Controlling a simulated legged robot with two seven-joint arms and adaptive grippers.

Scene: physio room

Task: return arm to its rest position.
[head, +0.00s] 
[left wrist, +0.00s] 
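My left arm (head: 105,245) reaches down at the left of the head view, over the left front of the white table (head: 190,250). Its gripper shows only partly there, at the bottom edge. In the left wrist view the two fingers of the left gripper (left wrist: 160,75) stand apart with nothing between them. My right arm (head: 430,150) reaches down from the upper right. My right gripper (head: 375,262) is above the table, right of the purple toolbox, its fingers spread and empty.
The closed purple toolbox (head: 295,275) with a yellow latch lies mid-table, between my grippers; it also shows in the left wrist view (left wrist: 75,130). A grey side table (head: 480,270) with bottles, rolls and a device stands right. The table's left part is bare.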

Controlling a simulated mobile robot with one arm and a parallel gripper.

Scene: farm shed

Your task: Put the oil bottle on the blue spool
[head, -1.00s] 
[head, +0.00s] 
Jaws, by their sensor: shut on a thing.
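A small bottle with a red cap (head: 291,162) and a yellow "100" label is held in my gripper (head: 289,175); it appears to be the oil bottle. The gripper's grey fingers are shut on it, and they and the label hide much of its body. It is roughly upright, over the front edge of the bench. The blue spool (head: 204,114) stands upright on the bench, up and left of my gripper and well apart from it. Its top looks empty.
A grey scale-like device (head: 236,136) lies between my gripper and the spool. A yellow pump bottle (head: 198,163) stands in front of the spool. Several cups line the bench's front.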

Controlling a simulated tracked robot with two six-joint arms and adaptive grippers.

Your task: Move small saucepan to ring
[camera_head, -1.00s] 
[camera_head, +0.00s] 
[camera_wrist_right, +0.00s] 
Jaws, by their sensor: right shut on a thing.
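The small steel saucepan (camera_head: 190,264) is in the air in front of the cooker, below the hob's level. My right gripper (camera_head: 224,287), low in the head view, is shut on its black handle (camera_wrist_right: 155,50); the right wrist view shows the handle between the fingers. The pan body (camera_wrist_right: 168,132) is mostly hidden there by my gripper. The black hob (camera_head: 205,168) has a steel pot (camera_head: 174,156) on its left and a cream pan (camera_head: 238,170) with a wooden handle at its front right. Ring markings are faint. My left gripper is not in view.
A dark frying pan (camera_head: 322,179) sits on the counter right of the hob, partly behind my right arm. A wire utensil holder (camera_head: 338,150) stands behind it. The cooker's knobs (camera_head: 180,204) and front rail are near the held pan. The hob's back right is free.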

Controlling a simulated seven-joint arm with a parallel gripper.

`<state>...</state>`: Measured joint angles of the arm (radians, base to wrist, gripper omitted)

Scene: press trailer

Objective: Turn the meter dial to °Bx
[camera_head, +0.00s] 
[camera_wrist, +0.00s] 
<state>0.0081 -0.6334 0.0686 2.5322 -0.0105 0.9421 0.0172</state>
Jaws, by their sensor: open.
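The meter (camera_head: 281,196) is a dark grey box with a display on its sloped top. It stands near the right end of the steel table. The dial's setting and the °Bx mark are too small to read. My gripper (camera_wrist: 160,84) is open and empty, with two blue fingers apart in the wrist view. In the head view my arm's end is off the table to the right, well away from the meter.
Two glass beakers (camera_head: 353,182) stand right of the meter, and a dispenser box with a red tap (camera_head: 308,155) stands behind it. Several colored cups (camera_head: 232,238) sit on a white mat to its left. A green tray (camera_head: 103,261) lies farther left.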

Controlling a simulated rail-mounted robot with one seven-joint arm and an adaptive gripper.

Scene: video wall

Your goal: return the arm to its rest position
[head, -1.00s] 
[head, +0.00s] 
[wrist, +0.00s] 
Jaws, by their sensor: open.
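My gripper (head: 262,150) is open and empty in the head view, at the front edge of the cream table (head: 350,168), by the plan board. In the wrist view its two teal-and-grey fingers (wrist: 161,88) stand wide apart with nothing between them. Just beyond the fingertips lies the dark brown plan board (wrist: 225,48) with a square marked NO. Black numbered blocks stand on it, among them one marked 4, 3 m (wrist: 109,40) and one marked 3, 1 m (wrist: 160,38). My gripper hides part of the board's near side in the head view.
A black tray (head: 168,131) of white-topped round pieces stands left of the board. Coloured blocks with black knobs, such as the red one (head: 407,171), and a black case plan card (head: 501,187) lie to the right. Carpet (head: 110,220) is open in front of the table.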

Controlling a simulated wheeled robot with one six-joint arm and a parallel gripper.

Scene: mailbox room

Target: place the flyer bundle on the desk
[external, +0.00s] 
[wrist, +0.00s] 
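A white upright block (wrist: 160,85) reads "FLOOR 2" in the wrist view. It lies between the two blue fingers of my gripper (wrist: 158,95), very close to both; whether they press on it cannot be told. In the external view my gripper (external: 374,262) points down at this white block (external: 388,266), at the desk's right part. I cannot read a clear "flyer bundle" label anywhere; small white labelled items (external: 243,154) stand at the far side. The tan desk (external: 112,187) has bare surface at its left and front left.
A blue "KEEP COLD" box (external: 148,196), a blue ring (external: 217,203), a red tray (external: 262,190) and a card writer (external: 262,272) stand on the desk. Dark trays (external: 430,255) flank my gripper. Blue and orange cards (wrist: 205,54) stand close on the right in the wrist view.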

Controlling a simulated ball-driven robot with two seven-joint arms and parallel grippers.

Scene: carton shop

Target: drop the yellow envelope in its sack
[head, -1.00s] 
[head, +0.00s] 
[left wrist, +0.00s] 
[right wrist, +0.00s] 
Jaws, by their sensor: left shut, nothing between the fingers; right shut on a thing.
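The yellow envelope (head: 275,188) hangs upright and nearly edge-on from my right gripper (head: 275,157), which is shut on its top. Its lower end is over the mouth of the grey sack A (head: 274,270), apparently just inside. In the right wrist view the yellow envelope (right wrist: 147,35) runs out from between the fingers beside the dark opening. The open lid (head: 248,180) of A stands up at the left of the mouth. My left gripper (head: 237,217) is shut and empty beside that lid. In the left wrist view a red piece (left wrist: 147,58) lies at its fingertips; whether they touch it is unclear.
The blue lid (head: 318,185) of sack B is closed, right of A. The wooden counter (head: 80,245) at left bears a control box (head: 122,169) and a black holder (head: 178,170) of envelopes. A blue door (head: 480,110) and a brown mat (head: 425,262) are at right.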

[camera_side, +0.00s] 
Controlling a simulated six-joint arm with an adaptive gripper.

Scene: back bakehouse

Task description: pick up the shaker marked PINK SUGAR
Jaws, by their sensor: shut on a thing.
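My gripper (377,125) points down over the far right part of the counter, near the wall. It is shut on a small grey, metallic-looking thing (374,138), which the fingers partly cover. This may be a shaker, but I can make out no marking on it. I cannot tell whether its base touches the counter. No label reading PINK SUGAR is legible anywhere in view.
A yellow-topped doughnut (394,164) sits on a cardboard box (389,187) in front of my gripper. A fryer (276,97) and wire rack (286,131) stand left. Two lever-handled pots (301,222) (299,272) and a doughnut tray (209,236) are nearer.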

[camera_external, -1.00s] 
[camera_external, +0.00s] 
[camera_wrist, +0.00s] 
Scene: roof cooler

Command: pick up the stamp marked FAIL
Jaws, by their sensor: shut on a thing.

§ What is needed
In the records above, find each line that holds the word "joint"; copy all such lines.

§ The answer
Controlling a simulated legged robot with two seven-joint arms and adaptive grippers.
Controlling a simulated tracked robot with two six-joint arms and adaptive grippers.
Controlling a simulated seven-joint arm with a parallel gripper.
`<state>...</state>`: Measured joint angles of the arm (radians, base to wrist, gripper omitted)
Controlling a simulated rail-mounted robot with one seven-joint arm and an adaptive gripper.
Controlling a simulated wheeled robot with one six-joint arm and a parallel gripper.
Controlling a simulated ball-driven robot with two seven-joint arms and parallel grippers.
Controlling a simulated six-joint arm with an adaptive gripper.

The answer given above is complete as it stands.